The Parliamentary Commissioner for the Environment has launched a substantive attack on big companies getting a "free ride" on greenhouse gas emissions.
Simon Upton told a parliamentary select committee that so-called free allocations amounted to a subsidy for large companies by the rest of society and could make overall emissions still greater than they are.
Worse still, big companies could still be getting a payoff, long after carbon emissions were supposed to reach zero, in 2050.
The comments came during hearings by Parliament's Environment Select Committee into the Climate Change Response (Emissions Trading Reform) Amendment Bill.
This law is aimed at several things, including scrapping a cap on the cost of carbon credits, likely doubling their cost.
It also continues a practise of excusing many large companies from paying for most of their emissions, though it does propose a slow wind down of this exemption.
But Upton told the committee free allocation was a subsidy, that cost the crown revenue and made the rest of New Zealand do more to reduce emissions.
It would also make the global environment still worse.
Some companies were receiving a 90 percent free allocation, others 60 percent.
This has always been justified because making companies pay the full cost of their emissions could drive them off shore, where their performance would be worse than it is is New Zealand.
But Upton told the committee that rationale was not working.
"To receive free units, a business only needs to show that it is emissions intensive and that there is - or could be - international trade in its products," Upton said.
"It does not need to show that meeting its obligations under the Emissions Trading Scheme could put it out of business, or that if the activity involved was relocated overseas, that would increase global emissions.
"In all likelihood, we have been giving free units to businesses that did not need them, or are less efficient than their overseas competitors.

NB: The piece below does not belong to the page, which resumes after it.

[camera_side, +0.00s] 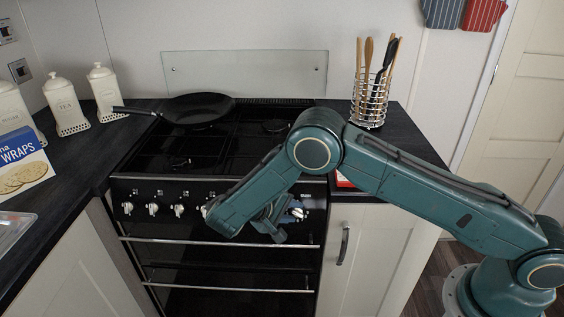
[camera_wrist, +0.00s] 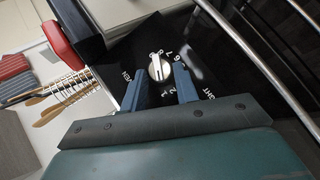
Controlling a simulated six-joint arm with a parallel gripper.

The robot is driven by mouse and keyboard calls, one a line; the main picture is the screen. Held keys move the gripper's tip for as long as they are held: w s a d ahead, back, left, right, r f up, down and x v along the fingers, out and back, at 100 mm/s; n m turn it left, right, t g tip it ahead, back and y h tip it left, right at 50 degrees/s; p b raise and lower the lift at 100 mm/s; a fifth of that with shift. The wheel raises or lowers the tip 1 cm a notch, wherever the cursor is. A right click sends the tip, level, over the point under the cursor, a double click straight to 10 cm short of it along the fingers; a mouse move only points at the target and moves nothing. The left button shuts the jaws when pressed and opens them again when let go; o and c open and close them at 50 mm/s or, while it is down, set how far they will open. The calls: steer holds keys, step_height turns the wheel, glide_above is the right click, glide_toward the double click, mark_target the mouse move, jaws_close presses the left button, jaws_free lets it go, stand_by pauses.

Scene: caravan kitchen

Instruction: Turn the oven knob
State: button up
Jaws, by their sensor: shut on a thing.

"It appears that the eligibility criteria are designed to protect businesses and jobs as much as they are designed to protect the climate."
Upton argued free allocations made sense when they were introduced during the Global Financial Crisis, but that no longer applied.
Furthermore, the bill allowed new businesses undertaking existing activities, and even new activities, to get free units under existing criteria, he said.
"As the bill stands, highly emissions-intensive industries operating in a way which is inconsistent with best practice, could arrive in New Zealand and demand free allocations," Upton said.
"Not only that: Because our allocations are based on how much a business chooses to produce, there is no upper limit on the quantity of units that could be handed out for free."
He said the bill should remove the possibility of existing businesses adding new emissions intensive activities that would be eligible for free allocation.
It should also eliminate the possibility of new emissions-intensive businesses being attracted to New Zealand because they qualify for free allocations and nor should existing businesses be able to increase their free allocations by increasing their production levels without limit, he said.
The Climate Change Response (Emissions Trading Reform) Amendment Bill contains clauses that propose reducing free allocation by varying amounts, up to just under 1 percent a year.
But Upton said this process would be slow so that payments might still be going out in the year 2100.